As the government shutdown enters its third week, air traffic controllers are bracing for financial uncertainty: potentially weeks of work without a paycheck.
Nick Daniels, president of the National Air Traffic Controllers Association (NATCA), told Fortune the lack of compensation has heaped financial pressures on workers, who are already working six days a week for a total of 60 hours.
“To think that somehow we can live with, ‘You’ll get paid eventually,’ that doesn’t pay the creditors, that doesn’t pay the mortgage, that doesn’t pay gas, that doesn’t pay the food bill,” Daniels said. “No one takes IOUs, and the air traffic controllers are having to feel that pressure as well.”
The NATCA union, which represents more than 20,000 aviation safety workers, is looking into financial institutions providing no-interest loans. Some of the new workers just graduating from the FAA Academy in Oklahoma City and are being placed in new positions have been required to move cross-country without a guaranteed paycheck, Daniels said. Longtime controllers have stepped in to provide meals and support for them.

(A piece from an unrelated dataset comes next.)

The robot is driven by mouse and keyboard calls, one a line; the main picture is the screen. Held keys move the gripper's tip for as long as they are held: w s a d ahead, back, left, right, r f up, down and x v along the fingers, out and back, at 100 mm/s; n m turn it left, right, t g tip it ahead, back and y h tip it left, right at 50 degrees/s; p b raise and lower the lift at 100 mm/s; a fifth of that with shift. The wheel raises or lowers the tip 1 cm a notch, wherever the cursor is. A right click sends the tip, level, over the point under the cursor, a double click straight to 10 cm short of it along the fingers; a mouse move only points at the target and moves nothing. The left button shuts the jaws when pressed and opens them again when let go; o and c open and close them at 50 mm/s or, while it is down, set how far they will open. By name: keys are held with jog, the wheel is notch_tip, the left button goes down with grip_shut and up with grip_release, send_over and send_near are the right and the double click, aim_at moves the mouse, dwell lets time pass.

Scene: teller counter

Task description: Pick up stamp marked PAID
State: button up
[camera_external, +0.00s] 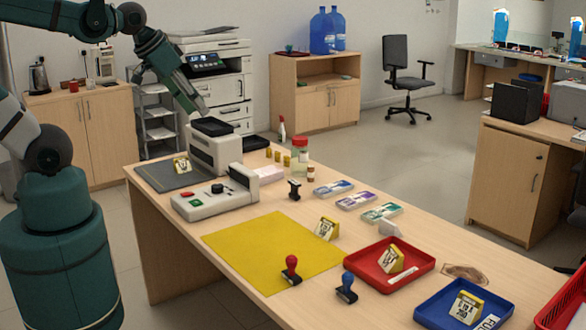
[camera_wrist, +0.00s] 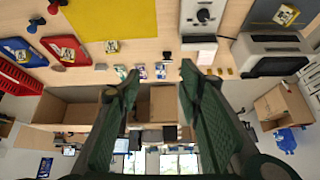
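Three stamps stand on the counter. One has a red handle (camera_external: 291,270) and stands by the front corner of the yellow mat (camera_external: 270,252). One has a blue handle (camera_external: 346,288), to its right. A small black one (camera_external: 294,190) stands beyond the mat. I cannot read PAID on any of them. In the wrist view, the red-handled stamp (camera_wrist: 54,7) and blue-handled stamp (camera_wrist: 36,24) are at the upper left. My gripper (camera_wrist: 158,72) is open and empty, fingers wide apart. In the external view my arm reaches down at the upper left, near the banknote machine, away from the stamps.
A red tray (camera_external: 428,262) and a blue tray (camera_external: 424,312) hold yellow signs. A white banknote machine (camera_external: 215,150) and a flat grey device (camera_external: 215,203) stand at the counter's left. The mat's middle is clear.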

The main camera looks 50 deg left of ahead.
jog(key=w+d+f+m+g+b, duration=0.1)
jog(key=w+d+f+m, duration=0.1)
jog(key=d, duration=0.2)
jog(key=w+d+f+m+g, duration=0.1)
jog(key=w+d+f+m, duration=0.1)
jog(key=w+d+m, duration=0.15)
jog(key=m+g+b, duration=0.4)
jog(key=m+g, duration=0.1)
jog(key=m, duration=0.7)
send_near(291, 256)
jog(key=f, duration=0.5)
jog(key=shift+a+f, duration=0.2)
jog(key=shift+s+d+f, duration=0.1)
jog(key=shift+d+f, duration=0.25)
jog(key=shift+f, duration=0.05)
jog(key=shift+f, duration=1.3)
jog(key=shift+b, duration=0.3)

“It’s a world where they are now not only leaning on each other, they’re leaning on getting other jobs, going to their primary job in the day, and then in the evening, going out and having to do some level of a secondary job,” Daniels said.
Keeping morale up during the shutdown helps alleviate “that stress, that pressure, creating that fatigue, the unnecessary risk that it’s bringing into the system,” Daniels said.

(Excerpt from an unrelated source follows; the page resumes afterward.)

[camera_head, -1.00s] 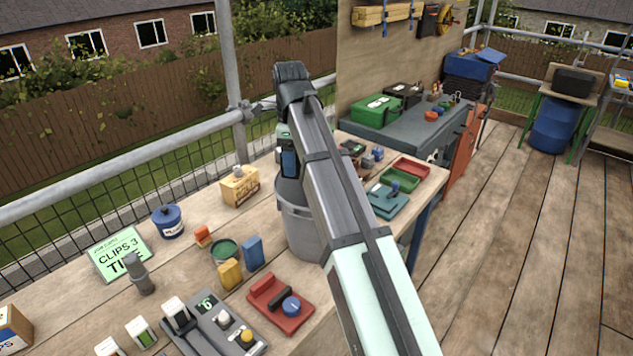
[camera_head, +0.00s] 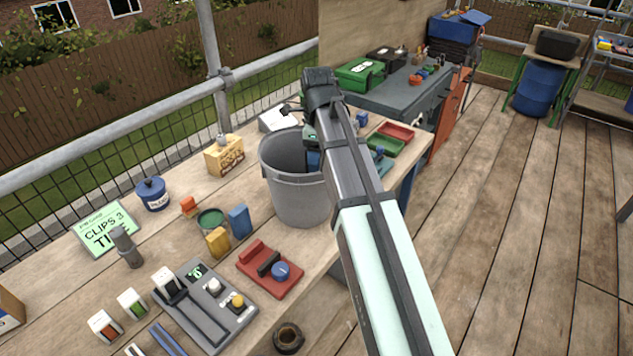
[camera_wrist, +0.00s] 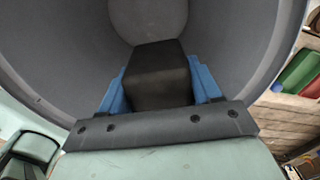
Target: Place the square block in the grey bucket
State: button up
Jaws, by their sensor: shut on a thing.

White House spokesperson Kush Desai reiterated that the decision to end the shutdown rests on Democrats.
“Democrats could put an end to this disaster today by voting for the same clean funding bill that they voted for 13 times under Joe Biden—instead, they’re making everyday Americans pay for their stupid games,” he told Fortune in a statement.
Daniels insisted the impact of the shutdown on air traffic controllers was not just insular and would continue to impact the aviation sector and broader American economy.
“Controllers are not responsible for shutting and starting to shut down….The only people that can do that are the elected officials,” Daniels said. “That’s why the American people—we’re asking them to continue to stand up and say, ‘End this shutdown now.’ There is no scenario where we just have a game plan for no one having any money and continuing to work.”